According to NVIDIA NSight tool, this is how Unity is uploading textures in the D3D11 renderer.

  • D3D11CreateTexture2D for “Texture A”

// Create temporary texture, fill with initial bytes from Texture2D ctor, copy temp texture to A

  • D3D11CreateTexture2D for “temp texture”
  • Map/memcpy/Unmap initial pixels of texture
  • CopySubResource “temp texture” to “Texture A”

// Create temporary texture, fill with bytes from LoadRawTetxtureData or Apply, copy temp texture to A

  • D3D11CreateTexture2D for “temp texture”
  • Map/memcpy/Unmap bytes from LoadRawTetxtureData
  • CopySubResource"temp texture" to “Texture A”

These steps happen sequentially according to NSight. It isn’t spread out over multiple frames.

Issues with this:

  • For starters, the first temporary texture creation and subsequent copy is completely unnecessary. That data is going to be overwritten in the next set of commands…

  • Second of all, I don’t know why a temporary texture needs to be created at all??? Maybe this is some sort of trick, but why not map/unmap the pixels directly into texture A. That has got to be faster than creating a temporary texture and doing a copy via D3D…

Takeaways
It seems like there is some fairly low hanging optimizations to really improve this scripted texture loading scenario in Unity!

Without those sorts of changes to Unity though, here are some things that would help speed up the scripting side of things…

  • Smaller textures → faster script execution. Memory management is the bottleneck.
  • Use compressed textures if possible.
  • Favor RGB24 over RGBA32 to reduce size.
1 Like

Edit: For transfering texture data in the script, I just tried GetNativeArray() + CopyFrom() instead of GetRawTextureData() + Array.Copy(). As it turns out, the GetNativeArray approach is wayyyyy slower. It took about 10x longer. GetRawTextureData is the clear winner here.

Edit Edit: The GetRawTextureData() + Array.Copy() was never viable anyways. See previous post.

I think this is unfortunately the key problem. They don’t know that. Someone could create a texture2D and use it immediately. They shouldn’t but they also don’t want it to crash, so I suspect they fill in the texture data so it’s not junk. The real solution seems like there needs to be an option on the Texture2D constructor to pass in some bytes, or to tell it not to create the D3D object immediately.

1 Like

Yeah, agreed. That would solve the inefficiency on both the renderer and should help simplify the memory operations preformed by the script.

Thanks for detailing your experiments.

I was going to suggest GetRawTextureData as it seemed to be ideal for your situation. So disappointing to learn that it doesn’t seem to work as advertised and that nativeArray is so much slower.
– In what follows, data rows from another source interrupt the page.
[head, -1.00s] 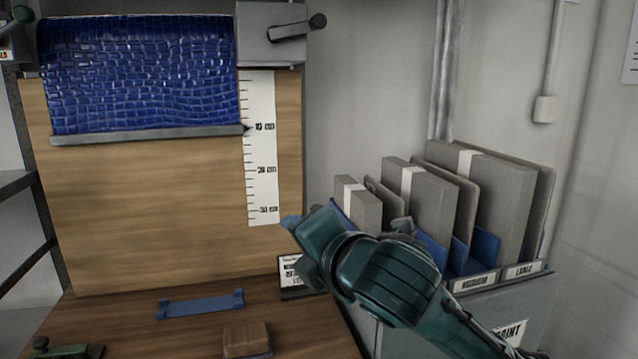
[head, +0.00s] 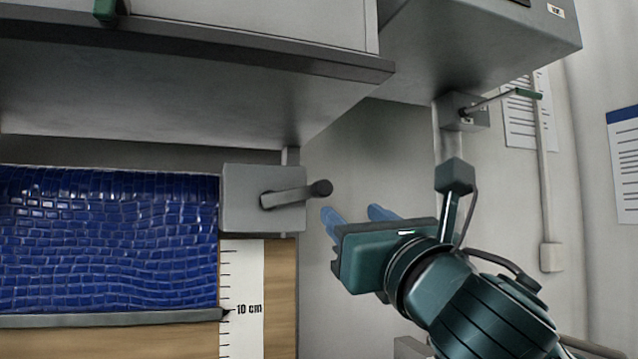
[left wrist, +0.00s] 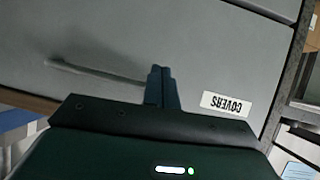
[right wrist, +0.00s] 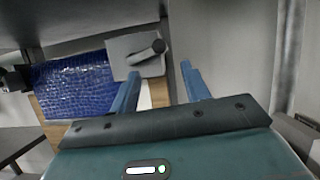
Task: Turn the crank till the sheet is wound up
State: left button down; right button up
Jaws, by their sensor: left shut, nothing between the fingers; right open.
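The blue sheet (head: 110,240) hangs in front of a wooden board, with a grey bar (head: 110,319) along its lower edge. The bar's pointer is at about the 10 cm mark of the white scale (head: 241,300). The crank (head: 285,197) sticks out from a grey box (head: 238,215), its dark knob pointing right. My right gripper (head: 352,213) is open and empty, just right of and below the knob; the crank also shows beyond its fingers in the right wrist view (right wrist: 146,53). My left gripper (left wrist: 160,72) is shut and empty, near a grey front labelled COVERS.
A grey cabinet (head: 180,80) overhangs the sheet and crank box. A wall box with a green-tipped lever (head: 463,112) is at the upper right. Bare wall lies between the crank and that box. A handle bar (left wrist: 95,72) is left of my left fingers.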

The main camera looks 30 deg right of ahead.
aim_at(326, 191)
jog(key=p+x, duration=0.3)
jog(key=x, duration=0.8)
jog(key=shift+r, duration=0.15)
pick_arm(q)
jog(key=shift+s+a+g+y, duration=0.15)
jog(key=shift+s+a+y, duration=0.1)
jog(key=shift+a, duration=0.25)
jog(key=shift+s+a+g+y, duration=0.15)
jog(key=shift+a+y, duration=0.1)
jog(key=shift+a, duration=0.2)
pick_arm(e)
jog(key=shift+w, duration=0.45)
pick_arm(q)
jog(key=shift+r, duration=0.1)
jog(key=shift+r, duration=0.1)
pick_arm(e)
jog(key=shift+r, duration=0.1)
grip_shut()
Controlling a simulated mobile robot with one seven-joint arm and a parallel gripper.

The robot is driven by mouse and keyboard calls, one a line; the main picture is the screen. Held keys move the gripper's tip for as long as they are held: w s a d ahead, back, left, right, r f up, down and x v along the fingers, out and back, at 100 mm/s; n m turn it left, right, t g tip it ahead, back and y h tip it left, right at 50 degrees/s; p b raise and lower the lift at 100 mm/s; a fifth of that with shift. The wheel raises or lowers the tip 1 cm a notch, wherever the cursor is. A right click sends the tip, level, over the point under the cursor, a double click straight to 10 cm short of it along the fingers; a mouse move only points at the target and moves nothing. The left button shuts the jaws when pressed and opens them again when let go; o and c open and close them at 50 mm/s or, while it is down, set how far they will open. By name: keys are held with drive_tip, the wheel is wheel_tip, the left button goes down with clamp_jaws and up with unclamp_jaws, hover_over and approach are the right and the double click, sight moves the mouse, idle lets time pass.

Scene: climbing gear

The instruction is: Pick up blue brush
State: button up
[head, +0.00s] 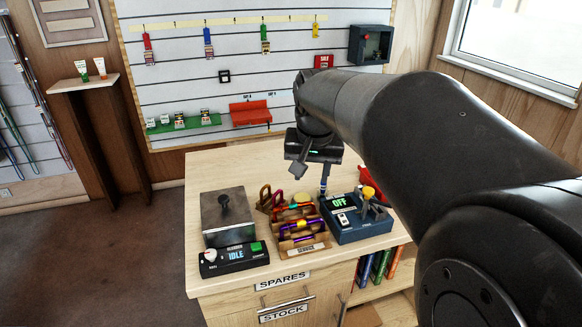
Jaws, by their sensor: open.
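My gripper (311,172) is over the back of the wooden counter (210,175), and its jaws are open. A thin, upright item with blue on it (323,187) shows just below the gripper's right side. It may be the blue brush, but it is too small to be sure. My arm hides part of the counter behind and to the right.
A grey box with a black knob (228,218) and a dark unit reading IDLE (235,258) stand at the counter's left. A red bin (374,184) sits at the right. The counter's back left is clear.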

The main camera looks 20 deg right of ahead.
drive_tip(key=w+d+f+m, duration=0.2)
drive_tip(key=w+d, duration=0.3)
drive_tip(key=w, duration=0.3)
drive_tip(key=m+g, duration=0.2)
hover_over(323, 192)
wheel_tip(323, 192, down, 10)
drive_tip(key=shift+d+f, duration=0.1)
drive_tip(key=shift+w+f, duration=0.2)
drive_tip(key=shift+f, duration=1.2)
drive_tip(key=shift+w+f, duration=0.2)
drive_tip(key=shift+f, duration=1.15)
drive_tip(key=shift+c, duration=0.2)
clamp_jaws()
What really surprises me is that LoadRawTextureData appears to be exactly the same process as creating a texture, despite as far as I remember you having to use it on an exact duplicate of the textures data layout/size etc.

Might be worth logging the ‘new texture()’ method as a bug, the whole temp texture and copy seems superfluous. Perhaps its some old legacy code, perhaps its needed for a specific platform and can be optimized for others. Either way unless for some odd reason its more optimal doing it that way this might just be some poor coding on Unity’s part that could be fixed.
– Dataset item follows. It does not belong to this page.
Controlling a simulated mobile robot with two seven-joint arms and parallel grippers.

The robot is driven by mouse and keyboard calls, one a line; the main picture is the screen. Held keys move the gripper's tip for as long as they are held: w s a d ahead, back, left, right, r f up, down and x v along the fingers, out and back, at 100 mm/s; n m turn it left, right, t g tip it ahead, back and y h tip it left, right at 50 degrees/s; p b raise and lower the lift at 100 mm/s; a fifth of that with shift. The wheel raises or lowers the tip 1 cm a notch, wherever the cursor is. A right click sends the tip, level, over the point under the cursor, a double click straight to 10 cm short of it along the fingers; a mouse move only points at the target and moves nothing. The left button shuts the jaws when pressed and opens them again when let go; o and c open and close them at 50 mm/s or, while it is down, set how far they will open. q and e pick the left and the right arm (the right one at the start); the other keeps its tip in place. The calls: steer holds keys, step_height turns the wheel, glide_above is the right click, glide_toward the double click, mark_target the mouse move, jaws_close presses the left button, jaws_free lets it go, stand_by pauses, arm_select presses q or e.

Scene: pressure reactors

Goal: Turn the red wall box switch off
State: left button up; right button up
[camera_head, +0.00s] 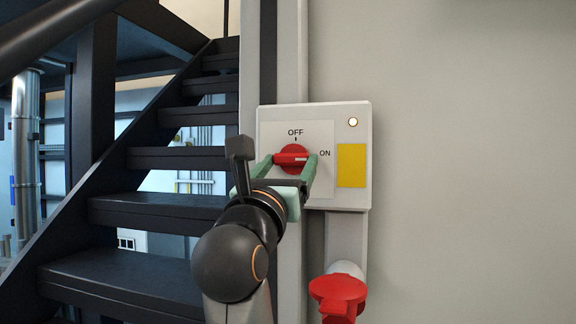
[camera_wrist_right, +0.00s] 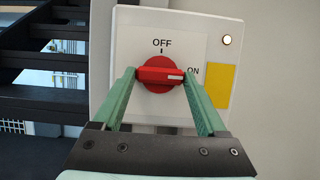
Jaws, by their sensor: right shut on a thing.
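The wall box (camera_head: 345,192) is a pale grey box with a white plate marked OFF at the top and ON at the right. Its red rotary switch (camera_head: 292,157) has its handle lying level, with the white mark pointing right toward ON. The switch also shows in the right wrist view (camera_wrist_right: 159,74). My right gripper (camera_head: 294,160) has its green fingers closed on the two ends of the red handle; it also shows in the right wrist view (camera_wrist_right: 160,80). My left gripper is not in view.
A small round lamp (camera_head: 353,122) and a yellow label (camera_head: 351,165) are on the box's right side. A red plug-like fitting (camera_head: 338,292) sticks out below the box. A dark staircase (camera_head: 150,210) stands at the left. The wall at the right is bare.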

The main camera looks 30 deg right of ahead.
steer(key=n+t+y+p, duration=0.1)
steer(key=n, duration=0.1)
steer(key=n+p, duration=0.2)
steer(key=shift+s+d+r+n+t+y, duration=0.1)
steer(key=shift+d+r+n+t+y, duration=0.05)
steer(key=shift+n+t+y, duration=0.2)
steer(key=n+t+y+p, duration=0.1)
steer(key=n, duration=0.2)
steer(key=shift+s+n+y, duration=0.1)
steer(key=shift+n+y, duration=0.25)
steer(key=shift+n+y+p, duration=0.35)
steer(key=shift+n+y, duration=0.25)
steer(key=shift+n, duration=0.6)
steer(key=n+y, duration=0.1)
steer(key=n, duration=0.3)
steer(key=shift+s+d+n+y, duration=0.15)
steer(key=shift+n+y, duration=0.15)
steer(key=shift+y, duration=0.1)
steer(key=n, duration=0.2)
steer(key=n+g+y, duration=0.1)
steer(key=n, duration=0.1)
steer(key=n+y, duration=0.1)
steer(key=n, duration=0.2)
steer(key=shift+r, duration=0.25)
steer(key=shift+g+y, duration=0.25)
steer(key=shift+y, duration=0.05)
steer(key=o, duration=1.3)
Sadly none of this fixes your issue. As bgolus says the best we can hope for is a dedicated method like CreateTextureFromRawData() or something. Though honestly I always assumed LoadRawTextureData was meant to be doing that or even be a more optimal way of doing it.

So it looks like you are back to texture pooling to at least spread some of the costs ( e.g. initialization for texture creation, then later frames for uploading new texture data). So a couple of thoughts;

  • What about using a large mega texture to copy smaller ones into and out of?
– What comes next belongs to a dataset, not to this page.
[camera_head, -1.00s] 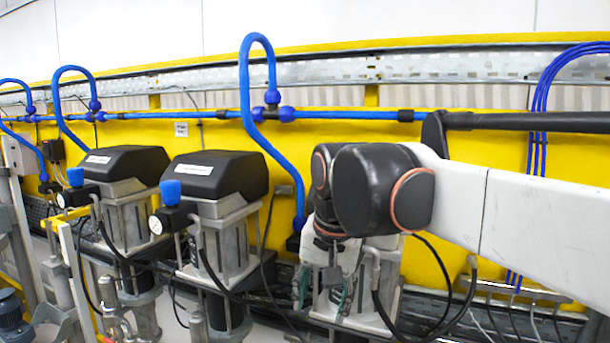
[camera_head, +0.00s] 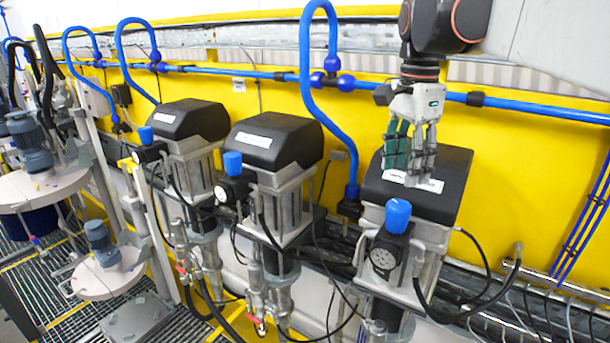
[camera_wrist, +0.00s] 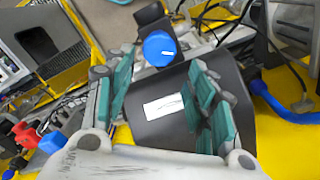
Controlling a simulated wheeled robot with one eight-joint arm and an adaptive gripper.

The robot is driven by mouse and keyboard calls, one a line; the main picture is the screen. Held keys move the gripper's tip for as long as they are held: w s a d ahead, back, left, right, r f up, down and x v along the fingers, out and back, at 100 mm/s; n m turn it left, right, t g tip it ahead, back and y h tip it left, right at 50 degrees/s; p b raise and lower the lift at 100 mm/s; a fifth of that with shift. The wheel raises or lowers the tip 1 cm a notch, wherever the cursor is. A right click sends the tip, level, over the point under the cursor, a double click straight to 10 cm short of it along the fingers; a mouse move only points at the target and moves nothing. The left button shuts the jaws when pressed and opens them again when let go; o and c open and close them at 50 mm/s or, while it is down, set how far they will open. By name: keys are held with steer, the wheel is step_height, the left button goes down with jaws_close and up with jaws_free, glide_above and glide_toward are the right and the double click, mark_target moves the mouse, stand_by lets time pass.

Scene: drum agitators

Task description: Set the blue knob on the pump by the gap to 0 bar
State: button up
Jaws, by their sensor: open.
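Three pumps with black covers and upright blue knobs stand in a row. The right pump (camera_head: 455,172) has its blue knob (camera_head: 397,216) above a round dial gauge (camera_head: 384,259). The middle pump's blue knob (camera_head: 233,163) and the left pump's blue knob (camera_head: 146,134) are farther off. Which pump is by the gap is not clear. My gripper (camera_head: 408,178) is open, pointing down over the right pump's cover, behind its knob. In the wrist view, my gripper's teal fingers (camera_wrist: 161,68) stand apart, with a white-marked blue knob (camera_wrist: 159,48) beyond them. The dial reading is illegible.
A blue air pipe (camera_head: 530,106) runs along the yellow wall, with a looped blue hose (camera_head: 306,70) left of the right pump. Black hoses hang around the pumps. Drum agitators (camera_head: 40,185) stand at the far left above grating. Space in front of the right knob looks clear.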

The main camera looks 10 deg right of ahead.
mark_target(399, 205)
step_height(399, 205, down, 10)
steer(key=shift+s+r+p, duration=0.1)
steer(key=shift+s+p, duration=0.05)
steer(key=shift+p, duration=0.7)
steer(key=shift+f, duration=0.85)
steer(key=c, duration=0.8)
  • Graphics.CopyTexture, but still stuck with creating textures.

  • What about using computeShader and computeBuffers to upload the texture data?

  • Check out Texture2D.LoadImage - only works with png or jpg, probably same steps as you found before.

Unfortunately I can’t really see how any of these would actually be an improvement or even how it might be used, without resorting to using renderTextures.

Obviously you could write a plugin and do the texture upload yourself, but well, yuk, not something i’d like to do.

I wonder how the megaTexture plugins on the assetstore work? I’m sure things like LoadRawTextureData were introduced to help with that. Though from your results I can’t see how.

I filed a bug today with these findings. Attached a sample project for them to inspect and NSight results to show the D3D11 inefficiencies. Hopefully that gets some traction.

Yes, if you read between the lines in their docs it seems like the GetRawTextureData() that returns byte[ ] isn’t intended for updating the texture; rather just taking the bytes out of the texture to load it into another (or serialize it for later use). The GetRawTextureData() that returns a NativeArray does seem like it should work with updating the texture as that is the exact sample they have in the docs. Unfortunately, NativeArray copying is way too slow to be of use in this scenario. (Getting the NativeArray via GetRawTextureData is really fast; the CopyFrom is what ends up being crazy slow)… I suppose you could do the copy in a job instead of on the main thread if you are willing to wait and bog down the system! Either way, hope it’s fixed in 2018.3.

My conclusion was that the native plugin route is currently the only way to do texture streaming efficiently (and maybe that’s how the mega texture assets work as well)… Anyways, “yuk” perfectly sums up how I feel about having to go down this route. Oh well!

2018

Let me guess this never was addressed and Unity is still a trash turtle at this?